Fifteen thousand farming families in northeastern Tamaulipas could go bankrupt because they can’t plant new crops due to a lack of water for irrigation, according to the president of a local landowners association.
Jorge Luis López Martínez, president of the Regional Union of Rural Landowners and a member of the Río Bravo Basin Council, told the newspaper Milenio that the water shortage in irrigation district 025 is becoming more and more serious.
Encompassing the municipalities of Matamoros, Valle Hermoso, Río Bravo and part of Reynosa, the irrigation district is one of Mexico’s largest and the country’s biggest sorghum producer. Farmers have already incurred losses of 2 billion pesos (US $102.1 million) due to the lack of water, López said.
He said water that should be flowing from Chihuahua to the Rio Grande on the Tamaulipas-Texas border has been unlawfully withheld, and criticized the National Water Commission (Conagua) for not intervening to stop what he called the illegal retention.
“We’re in an emergency that is becoming increasingly serious and causing a crisis,” López said, adding that the occupation of the La Boquilla dam by Chihuahua farmers opposed to the diversion of water to the United States resulted in about half of the water that should have been sent to Tamaulipas not arriving.

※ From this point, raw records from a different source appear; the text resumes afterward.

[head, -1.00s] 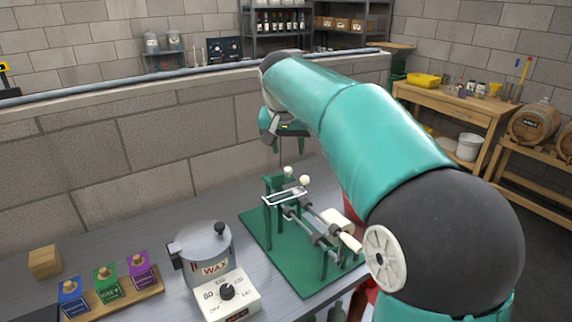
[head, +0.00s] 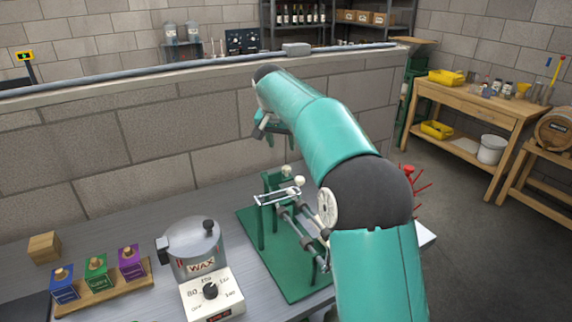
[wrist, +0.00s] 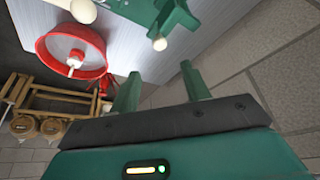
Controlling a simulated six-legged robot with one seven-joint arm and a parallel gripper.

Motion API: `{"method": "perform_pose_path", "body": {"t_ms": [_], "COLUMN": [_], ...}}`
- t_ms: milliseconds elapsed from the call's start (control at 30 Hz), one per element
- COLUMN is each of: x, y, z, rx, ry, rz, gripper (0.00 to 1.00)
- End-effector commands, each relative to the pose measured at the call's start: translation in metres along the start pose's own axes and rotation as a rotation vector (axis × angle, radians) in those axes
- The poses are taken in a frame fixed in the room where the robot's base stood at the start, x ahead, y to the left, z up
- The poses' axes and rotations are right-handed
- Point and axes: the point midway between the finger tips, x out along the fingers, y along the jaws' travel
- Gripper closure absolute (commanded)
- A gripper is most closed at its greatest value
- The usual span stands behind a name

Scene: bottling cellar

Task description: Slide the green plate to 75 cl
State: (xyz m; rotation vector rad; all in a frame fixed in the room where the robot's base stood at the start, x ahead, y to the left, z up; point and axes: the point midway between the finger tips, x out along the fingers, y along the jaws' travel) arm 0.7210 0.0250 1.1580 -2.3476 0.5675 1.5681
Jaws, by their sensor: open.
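A green device stands on the bench in the head view, with a flat green base (head: 273,262), green uprights, grey rollers and a white-framed piece (head: 278,196) across its top. Two cream knobs (head: 299,181) stick up near that top. I cannot tell which green part is the sliding plate, and no 75 cl mark is legible. My gripper (head: 272,133) is above and behind the device, apart from it. In the wrist view its two green fingers (wrist: 161,88) are spread with nothing between them. A green part (wrist: 174,17) and a cream knob (wrist: 160,43) show beyond them.
A wax pot (head: 193,248) with a dial box stands left of the device. A wooden rack (head: 103,297) of coloured packets and a wooden block (head: 43,247) are farther left. A block wall (head: 150,140) rises behind the bench. A red round dish (wrist: 72,50) shows in the wrist view.

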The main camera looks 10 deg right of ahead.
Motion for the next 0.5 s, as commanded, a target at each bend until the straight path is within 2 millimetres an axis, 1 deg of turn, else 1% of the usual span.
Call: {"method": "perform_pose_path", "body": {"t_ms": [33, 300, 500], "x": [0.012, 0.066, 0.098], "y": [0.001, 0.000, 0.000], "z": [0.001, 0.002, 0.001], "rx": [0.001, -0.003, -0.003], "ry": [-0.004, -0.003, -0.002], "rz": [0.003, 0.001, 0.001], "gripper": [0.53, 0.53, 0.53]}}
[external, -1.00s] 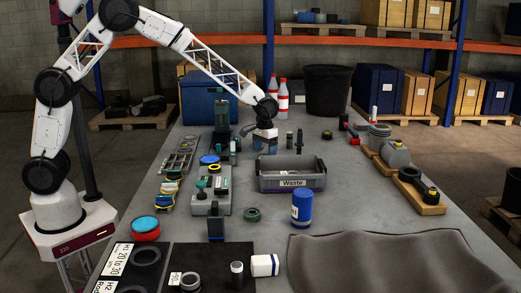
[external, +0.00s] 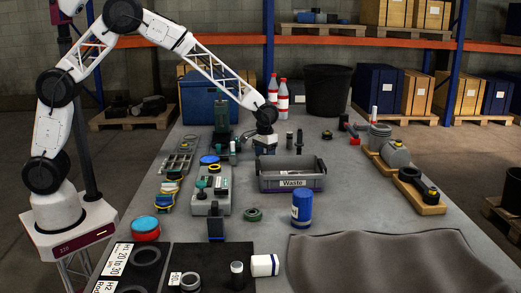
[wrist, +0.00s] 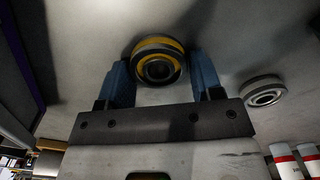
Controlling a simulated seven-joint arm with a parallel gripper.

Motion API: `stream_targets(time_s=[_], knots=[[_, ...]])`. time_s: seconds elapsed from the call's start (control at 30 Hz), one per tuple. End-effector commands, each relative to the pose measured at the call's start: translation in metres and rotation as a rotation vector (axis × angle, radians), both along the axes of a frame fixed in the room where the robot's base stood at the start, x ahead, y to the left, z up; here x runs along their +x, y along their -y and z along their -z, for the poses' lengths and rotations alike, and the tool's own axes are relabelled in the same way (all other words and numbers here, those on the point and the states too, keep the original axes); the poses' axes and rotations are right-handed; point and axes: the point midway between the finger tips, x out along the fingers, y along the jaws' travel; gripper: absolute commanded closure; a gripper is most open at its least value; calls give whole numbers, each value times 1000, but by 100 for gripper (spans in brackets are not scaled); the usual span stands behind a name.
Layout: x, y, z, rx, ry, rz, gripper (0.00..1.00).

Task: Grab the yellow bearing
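The yellow bearing (wrist: 158,62) is a ring with a yellow band and dark bore, lying on the table in the wrist view. My gripper (wrist: 160,72) has two blue fingers, spread apart, one on each side of the bearing with a gap to each. In the external view my gripper (external: 265,149) is low over the table behind the grey waste bin; the bearing there is hidden or too small to make out.
A second, grey bearing (wrist: 263,91) lies to the right in the wrist view, near red-capped bottles (wrist: 284,162). The waste bin (external: 292,184) stands in front of my gripper. A green machine (external: 221,122) stands just left. A black bucket (external: 326,91) is behind right.

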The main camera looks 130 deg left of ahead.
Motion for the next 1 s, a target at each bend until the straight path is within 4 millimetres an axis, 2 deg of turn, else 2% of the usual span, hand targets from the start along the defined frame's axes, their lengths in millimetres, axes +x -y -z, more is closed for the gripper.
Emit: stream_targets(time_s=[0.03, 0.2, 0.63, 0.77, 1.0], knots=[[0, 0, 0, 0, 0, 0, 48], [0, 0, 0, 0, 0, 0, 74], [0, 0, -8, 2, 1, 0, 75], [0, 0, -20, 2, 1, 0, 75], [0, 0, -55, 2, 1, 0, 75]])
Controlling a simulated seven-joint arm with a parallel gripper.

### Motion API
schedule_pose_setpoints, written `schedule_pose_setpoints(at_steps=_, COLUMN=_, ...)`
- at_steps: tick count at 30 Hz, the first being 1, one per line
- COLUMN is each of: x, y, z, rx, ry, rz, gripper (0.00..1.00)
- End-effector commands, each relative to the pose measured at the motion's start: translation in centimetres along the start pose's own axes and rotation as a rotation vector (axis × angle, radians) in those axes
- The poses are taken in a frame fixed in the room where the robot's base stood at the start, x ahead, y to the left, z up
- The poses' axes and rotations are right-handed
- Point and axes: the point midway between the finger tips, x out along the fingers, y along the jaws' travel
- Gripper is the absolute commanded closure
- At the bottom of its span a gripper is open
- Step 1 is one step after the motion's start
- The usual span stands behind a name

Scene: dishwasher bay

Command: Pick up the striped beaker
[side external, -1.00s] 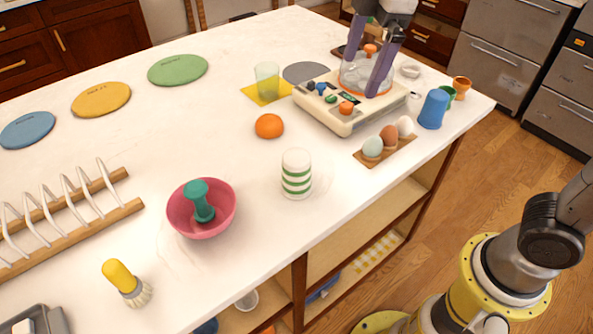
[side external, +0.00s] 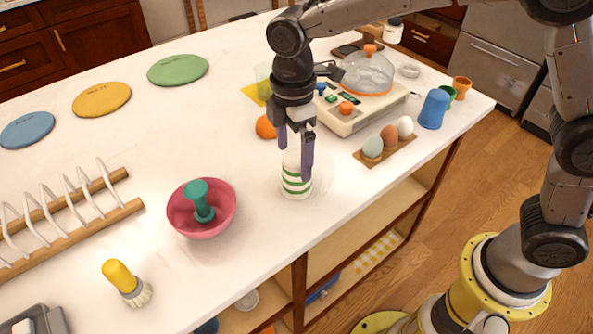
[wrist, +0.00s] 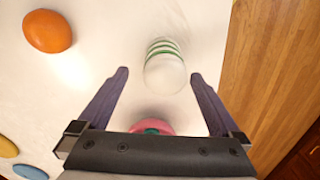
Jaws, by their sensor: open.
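The striped beaker (side external: 296,184) is white with green bands and stands upright on the white counter. My gripper (side external: 295,160) is just above it in the side view, with its purple fingers pointing down and partly covering the beaker's upper part. In the wrist view the beaker (wrist: 165,70) shows its pale round top, with green stripes beyond. My gripper (wrist: 158,78) is open there, with the beaker's top between the lines of the two fingers, slightly ahead of the tips and nearer the right one. No contact shows.
A pink bowl (side external: 221,221) holding a teal object (side external: 198,199) stands left of the beaker. An orange (side external: 265,127) is behind my gripper. An egg holder (side external: 369,160) with eggs and an appliance (side external: 341,123) stand to the right. The counter edge is close in front.

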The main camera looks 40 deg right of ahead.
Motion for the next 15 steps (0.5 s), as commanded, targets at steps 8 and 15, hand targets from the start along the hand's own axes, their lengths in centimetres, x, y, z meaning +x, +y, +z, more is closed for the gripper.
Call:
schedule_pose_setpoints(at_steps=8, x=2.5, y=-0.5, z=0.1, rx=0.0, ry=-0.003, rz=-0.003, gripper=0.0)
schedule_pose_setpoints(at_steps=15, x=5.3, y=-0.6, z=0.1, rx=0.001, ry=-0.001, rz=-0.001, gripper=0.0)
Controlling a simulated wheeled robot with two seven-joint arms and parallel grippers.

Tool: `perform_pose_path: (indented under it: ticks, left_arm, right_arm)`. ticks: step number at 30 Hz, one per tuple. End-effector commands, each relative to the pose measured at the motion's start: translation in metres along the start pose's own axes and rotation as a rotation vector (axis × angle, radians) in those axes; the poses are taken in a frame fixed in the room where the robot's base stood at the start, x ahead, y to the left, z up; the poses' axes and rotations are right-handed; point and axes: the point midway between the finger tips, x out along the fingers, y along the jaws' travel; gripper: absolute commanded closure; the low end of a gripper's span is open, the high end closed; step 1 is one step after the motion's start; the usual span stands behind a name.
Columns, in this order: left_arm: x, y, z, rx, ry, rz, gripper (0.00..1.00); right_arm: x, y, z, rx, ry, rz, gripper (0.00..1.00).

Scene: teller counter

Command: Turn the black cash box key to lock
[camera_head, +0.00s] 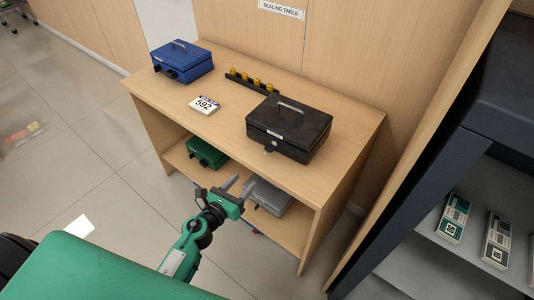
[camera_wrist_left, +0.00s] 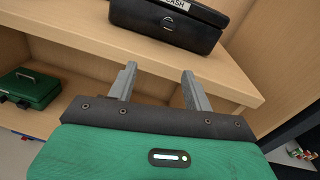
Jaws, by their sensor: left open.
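The black cash box (camera_head: 290,128) stands shut on the right part of the wooden table, with a grey handle on its lid. Its key (camera_head: 270,147) sits at the lock on the front face, near the table's front edge. The box also shows at the top of the left wrist view (camera_wrist_left: 168,20), with the round lock (camera_wrist_left: 167,23) on its front. My left gripper (camera_head: 241,184) is open and empty, in front of the table and lower than the key, apart from the box. Its two fingers point towards the table edge in the left wrist view (camera_wrist_left: 158,80). My right gripper is not in view.
A blue cash box (camera_head: 182,62), a card reading 592 (camera_head: 204,104) and a black rack with yellow pieces (camera_head: 252,82) are on the tabletop (camera_head: 222,133). Green (camera_head: 208,153) and grey (camera_head: 268,197) boxes sit on the lower shelf. A dark cabinet (camera_head: 440,150) stands at right.

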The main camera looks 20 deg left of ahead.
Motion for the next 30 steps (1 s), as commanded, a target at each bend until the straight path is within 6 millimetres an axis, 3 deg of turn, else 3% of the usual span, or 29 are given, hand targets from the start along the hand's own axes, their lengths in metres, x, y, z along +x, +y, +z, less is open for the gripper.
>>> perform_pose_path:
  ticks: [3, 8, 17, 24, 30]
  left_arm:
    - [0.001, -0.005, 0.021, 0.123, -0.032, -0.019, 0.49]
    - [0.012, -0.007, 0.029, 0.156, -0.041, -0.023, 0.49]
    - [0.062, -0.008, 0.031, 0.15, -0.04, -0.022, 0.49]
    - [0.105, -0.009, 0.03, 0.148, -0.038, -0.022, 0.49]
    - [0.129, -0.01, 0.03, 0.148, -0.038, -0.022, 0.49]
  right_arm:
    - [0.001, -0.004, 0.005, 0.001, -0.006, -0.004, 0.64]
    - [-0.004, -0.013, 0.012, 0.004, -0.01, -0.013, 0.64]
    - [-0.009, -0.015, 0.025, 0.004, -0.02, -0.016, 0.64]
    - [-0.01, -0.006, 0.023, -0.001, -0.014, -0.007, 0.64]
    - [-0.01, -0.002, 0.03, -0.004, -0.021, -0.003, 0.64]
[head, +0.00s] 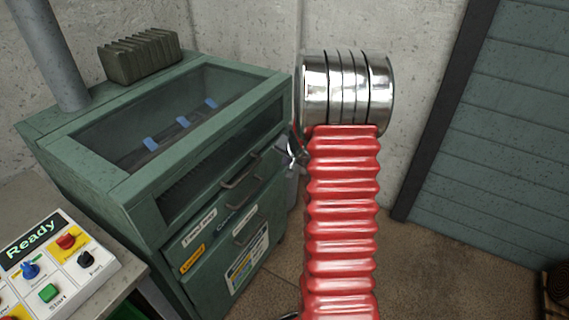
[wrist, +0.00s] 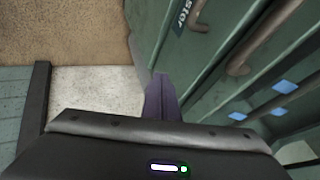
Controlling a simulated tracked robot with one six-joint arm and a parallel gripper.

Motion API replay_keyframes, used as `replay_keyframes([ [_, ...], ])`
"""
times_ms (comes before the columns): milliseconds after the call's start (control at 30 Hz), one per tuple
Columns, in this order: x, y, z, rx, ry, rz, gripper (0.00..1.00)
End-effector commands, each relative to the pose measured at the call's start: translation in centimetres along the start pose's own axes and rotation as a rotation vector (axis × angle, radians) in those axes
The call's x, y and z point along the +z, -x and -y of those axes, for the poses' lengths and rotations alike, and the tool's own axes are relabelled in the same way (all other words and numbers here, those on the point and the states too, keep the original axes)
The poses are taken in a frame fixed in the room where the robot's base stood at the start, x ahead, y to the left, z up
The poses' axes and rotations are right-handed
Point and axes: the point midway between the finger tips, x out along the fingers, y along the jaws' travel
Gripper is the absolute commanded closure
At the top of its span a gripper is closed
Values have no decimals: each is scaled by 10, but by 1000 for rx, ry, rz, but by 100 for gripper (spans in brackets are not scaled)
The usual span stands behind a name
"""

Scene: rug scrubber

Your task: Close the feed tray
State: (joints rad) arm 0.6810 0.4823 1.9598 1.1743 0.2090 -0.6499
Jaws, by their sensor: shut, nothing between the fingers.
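The green machine (head: 75,160) stands at the left in the head view, with a glazed top. Its front carries a drawer front with a small white label (head: 199,228), which seems to read feed tray, and a bar handle (head: 241,171). It looks near flush with the front; I cannot tell if a gap is left. A lower handle (head: 250,229) sits below. My gripper (head: 291,153) is at the right end of the machine's front, apart from the handles as far as I can see. In the wrist view its dark fingers (wrist: 161,98) are together and empty, beside the green front.
A control panel (head: 55,262) reading Ready, with coloured buttons, stands at the lower left. A grey-green ribbed block (head: 140,54) lies on the machine. A slatted blue-grey door (head: 500,150) is at the right. The floor (head: 450,265) between is clear.

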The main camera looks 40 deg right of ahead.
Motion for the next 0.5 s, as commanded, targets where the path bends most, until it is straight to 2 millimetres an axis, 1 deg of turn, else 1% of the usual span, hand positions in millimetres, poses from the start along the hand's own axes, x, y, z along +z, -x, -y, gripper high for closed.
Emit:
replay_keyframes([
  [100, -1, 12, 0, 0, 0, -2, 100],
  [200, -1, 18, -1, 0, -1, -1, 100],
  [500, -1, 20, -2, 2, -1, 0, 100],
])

“Now even less is being received [and] new economic losses are being added to those [Tamaulipas farmers have] already suffered. … It’s unfair. They’re illegally retaining 1.1 billion cubic meters of water in the upper part of the … Conchos River in Chihuahua, they’re not allowing it to pass.”
López said the situation has been exacerbated by a dry winter caused by the La Niña weather phenomenon, adding that significant rainfall is not expected until April or May.
He said the water shortage has placed the sorghum sowing season – Tamaulipas is Mexico’s largest producer of the grain – at extreme risk. Farmers have gone into debt in order to be able to plant new sorghum crops but the lack of water will prevent them from recouping the money they have invested, López said.
“If they don’t plant, the losses will be incalculable,” he said.
Among the communities that are directly affected are Anáhuac, Santa Apolonia, Empalmes, Magueyes and El Realito, López said, adding that the entire northern region of Tamaulipas is indirectly impacted.
The landowners’ representative said that water from Tamaulipas was used to repay Mexico’s water debt to the United States and that the state of Chihuahua didn’t respect agreements to replenish Tamaulipas’ stocks.
“The consensus was to replenish” the water sent to the United States from Tamaulipas with water from Chihuahua and distribute it to farmers, López said.
“But it wasn’t done. … Natural resources should be distributed fairly … and that’s not happening, they are giving Chihuahua more” water than Tamaulipas, he said.
“… Last year there were even injunctions … to avoid paying the United States with water from Tamaulipas but it was done anyway. … It’s an injustice whichever way you look at it because Chihuahua is stealing water and now Conagua is giving it the right to more,” López said, referring to a water commission authorization that allows Chihuahua to use hundreds of millions of cubic meters of water from the Conchos River and deep wells for irrigation purposes.
“It’s a double illegality,” he charged. Chihuahua has a massive surplus of water “while Tamaulipas is dying of thirst.”